I am the parent of a three-year-old and a ten-month-old, and if there’s one thing I’ve learned in these three years, it’s that parenting is mostly figuring out what your kids are telling you they want, then digging in to understand what they actually need.

Research is a lot like parenting. We spend most of our time looking beyond the surface of our customers’ behaviors to figure out which drivers are propelling their actions. As Thomas Mann said, “People’s behavior makes sense if you think about it in terms of their goals, needs, and motives.” It’s my job to try to understand these three things. As with my toddler, the behavior makes a lot more sense when you figure out what’s driving it.

As researchers, we spend most of our time discovering users’ needs. When I first started my career as a researcher, I focused mostly on the discovery portion of research and only a little on sharing what I’d found.
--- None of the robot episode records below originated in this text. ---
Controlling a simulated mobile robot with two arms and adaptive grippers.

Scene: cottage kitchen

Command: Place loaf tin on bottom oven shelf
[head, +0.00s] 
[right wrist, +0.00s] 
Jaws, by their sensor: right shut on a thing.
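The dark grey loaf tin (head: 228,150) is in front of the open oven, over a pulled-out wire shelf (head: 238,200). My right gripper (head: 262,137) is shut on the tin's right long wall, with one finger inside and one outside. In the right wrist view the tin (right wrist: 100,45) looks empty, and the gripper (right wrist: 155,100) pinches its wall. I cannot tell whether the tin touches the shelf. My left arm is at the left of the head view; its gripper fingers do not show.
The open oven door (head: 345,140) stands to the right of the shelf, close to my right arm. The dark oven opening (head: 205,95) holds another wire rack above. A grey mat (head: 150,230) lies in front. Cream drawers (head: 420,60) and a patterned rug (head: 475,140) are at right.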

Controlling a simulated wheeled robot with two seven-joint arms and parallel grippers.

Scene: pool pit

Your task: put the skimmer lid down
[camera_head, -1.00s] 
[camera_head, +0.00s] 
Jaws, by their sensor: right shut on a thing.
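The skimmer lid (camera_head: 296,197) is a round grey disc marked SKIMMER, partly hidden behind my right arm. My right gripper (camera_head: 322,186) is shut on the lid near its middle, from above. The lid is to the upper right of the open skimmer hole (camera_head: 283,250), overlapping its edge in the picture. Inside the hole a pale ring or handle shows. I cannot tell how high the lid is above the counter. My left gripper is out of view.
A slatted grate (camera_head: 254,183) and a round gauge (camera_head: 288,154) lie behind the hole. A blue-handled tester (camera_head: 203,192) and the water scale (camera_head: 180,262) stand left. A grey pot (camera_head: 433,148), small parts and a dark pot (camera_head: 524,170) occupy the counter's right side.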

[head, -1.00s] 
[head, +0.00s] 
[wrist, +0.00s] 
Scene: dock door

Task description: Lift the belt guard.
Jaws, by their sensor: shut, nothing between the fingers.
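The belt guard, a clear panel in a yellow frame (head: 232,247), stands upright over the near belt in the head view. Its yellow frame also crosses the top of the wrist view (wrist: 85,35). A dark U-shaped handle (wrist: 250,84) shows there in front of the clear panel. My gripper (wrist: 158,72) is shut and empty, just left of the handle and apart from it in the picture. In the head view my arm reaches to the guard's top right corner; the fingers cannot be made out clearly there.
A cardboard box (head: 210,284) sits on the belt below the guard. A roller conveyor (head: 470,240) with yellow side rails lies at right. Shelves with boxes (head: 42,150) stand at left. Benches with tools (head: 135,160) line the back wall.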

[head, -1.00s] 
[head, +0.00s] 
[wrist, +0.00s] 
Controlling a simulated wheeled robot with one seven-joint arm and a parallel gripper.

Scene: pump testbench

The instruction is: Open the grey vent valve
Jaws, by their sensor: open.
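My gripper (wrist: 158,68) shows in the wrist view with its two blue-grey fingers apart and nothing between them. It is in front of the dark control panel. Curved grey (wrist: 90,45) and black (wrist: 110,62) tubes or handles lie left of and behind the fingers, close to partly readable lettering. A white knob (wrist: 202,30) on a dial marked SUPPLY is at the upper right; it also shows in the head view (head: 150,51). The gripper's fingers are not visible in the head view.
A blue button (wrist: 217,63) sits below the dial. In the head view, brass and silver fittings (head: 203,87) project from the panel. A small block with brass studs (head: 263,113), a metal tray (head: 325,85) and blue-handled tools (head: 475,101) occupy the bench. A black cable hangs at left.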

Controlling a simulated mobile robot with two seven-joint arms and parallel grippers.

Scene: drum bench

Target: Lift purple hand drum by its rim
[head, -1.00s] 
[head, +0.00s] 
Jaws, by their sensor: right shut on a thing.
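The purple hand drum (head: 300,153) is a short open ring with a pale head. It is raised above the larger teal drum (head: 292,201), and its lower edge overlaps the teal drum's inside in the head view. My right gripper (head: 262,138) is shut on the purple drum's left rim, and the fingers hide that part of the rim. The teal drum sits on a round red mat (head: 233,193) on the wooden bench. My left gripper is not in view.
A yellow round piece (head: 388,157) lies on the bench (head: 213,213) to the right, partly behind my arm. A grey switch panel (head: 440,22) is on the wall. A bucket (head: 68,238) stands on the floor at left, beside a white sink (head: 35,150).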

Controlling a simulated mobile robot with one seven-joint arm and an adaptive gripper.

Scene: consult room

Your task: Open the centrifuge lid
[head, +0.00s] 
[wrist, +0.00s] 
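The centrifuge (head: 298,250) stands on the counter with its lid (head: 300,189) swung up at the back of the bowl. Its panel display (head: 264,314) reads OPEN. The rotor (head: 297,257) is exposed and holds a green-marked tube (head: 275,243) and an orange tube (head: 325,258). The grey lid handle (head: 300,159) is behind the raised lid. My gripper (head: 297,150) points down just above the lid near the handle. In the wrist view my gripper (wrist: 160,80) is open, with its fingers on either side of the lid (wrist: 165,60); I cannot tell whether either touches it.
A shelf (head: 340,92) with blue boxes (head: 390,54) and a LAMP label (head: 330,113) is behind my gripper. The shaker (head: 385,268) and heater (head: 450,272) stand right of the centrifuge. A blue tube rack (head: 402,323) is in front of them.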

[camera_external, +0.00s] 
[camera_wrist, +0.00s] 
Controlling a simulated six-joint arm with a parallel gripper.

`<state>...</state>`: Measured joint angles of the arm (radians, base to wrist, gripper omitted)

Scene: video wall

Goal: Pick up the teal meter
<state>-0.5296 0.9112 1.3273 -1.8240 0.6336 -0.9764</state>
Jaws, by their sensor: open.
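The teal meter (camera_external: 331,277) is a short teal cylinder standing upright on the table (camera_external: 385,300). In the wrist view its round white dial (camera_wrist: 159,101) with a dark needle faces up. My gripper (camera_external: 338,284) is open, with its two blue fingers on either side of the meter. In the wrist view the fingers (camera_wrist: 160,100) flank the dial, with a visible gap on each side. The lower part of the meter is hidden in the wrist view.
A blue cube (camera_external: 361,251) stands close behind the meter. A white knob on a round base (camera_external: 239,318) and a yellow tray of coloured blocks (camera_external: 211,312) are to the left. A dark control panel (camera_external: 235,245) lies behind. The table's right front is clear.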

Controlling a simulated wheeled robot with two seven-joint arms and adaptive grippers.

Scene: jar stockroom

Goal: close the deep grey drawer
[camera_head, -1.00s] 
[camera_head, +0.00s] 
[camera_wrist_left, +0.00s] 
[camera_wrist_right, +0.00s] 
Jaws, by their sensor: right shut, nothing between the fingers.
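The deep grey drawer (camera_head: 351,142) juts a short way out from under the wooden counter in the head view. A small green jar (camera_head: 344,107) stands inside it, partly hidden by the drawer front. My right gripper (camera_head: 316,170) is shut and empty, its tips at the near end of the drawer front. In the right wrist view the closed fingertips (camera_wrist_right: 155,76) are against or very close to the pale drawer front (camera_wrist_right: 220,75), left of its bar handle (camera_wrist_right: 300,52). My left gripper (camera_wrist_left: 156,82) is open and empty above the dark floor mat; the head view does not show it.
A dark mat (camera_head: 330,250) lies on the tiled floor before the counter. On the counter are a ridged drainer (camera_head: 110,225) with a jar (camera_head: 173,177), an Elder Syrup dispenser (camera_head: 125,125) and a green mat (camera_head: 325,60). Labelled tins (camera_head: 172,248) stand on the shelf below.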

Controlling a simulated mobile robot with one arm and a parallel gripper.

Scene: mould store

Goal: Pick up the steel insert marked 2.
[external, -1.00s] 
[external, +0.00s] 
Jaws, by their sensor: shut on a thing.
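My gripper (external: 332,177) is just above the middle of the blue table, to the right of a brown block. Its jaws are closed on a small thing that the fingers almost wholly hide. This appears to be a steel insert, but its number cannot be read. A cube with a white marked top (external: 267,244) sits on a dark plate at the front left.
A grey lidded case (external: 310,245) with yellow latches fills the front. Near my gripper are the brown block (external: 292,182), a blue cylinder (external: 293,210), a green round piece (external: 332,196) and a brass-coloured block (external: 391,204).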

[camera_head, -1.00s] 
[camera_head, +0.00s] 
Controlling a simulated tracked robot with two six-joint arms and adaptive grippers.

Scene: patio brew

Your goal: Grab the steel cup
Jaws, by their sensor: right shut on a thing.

What I have learned over the years is that you need to spend as much time sharing your findings as you do gathering them. Why? Because your findings must be capable of existing without you as their guardian, for several reasons:

  • You may not be the product decision maker
  • You may not be in the room when a product decision is being made
  • You may change teams or leave the company, so the context surrounding your findings will leave with you

It’s critical that your stakeholders understand and articulate your findings and recommendations. The way you share these findings is important—both for making your work known and for your company’s success.

Reports are one-dimensional

As researchers, we tend to share findings in a report, using Word or Google Docs or, in my case, Dropbox Paper. But a report only goes so far.

Reports are largely one-dimensional. They can’t bring those findings to life, and they aren’t the best at resonating with your stakeholders. Think about the last doc you read. How long did it take you to forget what it said?

While there might not be any way to get around having to write a report, you should not stop there. Here are six effective tools for sharing findings so that stakeholders will understand and believe them. In doing so, perhaps they will also become your advocates.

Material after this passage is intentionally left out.